On a tangential note, I'm looking at upgrading the missuses' PC and was looking at the new fangled AMD CPU/APUs, but there's the issue of bios' on newer boards not supporting the APU side. Which isn't an issue if I can get a discrete GFX card, but is an issue if the chip doesn't work at all if the APU isn't working.
Would that APU thing be an issue on the new CPU you're looking at?
Quality settings in VR. I'm running games at lower settings than I think a pretty high-end GPU will be able to handle. When I bump up the settings, I get freezes and even reboots, so I'm blaming the CPU
I don't think so. The FX series are old gen.
I'd be surprised if this is a CPU performance issue. Until late last year, my PC was a 7-year-old 1st-gen Core i5. Running modern stuff at higher graphics settings used to just cause poor performance, sluggish framerates and the like. I'd suggest instead a problem that's causing your main issues:
1) Overheating maybe? Try running CoreTemp and see what the temps are like when you stress the thing. I've had CPU heatsinks clog up with fluff after a while so that the PC performs poorly/unreliably under load. Cleaning things up fixed that one for me. Try hammering it with Prime95 and see what it does.
2) PSU struggling to cope with high demand maybe? The GTX 1070 is a thirsty card, so if your PSU is struggling under high load, this could also cause instability when you crank up the detail.
3) Possible RAM issue?

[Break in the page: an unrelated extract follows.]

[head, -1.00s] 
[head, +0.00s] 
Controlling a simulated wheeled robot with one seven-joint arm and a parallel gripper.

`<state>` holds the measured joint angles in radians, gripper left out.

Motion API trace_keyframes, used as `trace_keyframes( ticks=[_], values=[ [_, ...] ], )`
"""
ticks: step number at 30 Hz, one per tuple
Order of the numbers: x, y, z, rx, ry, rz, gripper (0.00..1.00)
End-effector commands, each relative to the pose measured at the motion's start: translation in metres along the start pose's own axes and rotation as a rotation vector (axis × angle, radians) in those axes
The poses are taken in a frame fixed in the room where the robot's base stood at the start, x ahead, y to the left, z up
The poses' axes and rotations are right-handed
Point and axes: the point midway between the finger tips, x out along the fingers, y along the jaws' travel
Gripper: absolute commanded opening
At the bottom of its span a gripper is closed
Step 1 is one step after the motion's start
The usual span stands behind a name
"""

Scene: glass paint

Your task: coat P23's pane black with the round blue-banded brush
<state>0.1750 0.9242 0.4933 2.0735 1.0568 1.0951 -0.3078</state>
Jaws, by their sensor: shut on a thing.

Prime95 can be configured to hammer the RAM as well, might be worth doing this to see if you can provoke a crash from it, or try and run a memory test on it?
Worth a shot anyway to see if you can find out what's causing the instability...
My old pc (which is still sitting on my desk, daring me to find a use for it) got a new lease on life from a new, more powerful PSU. Fixed a host of problems.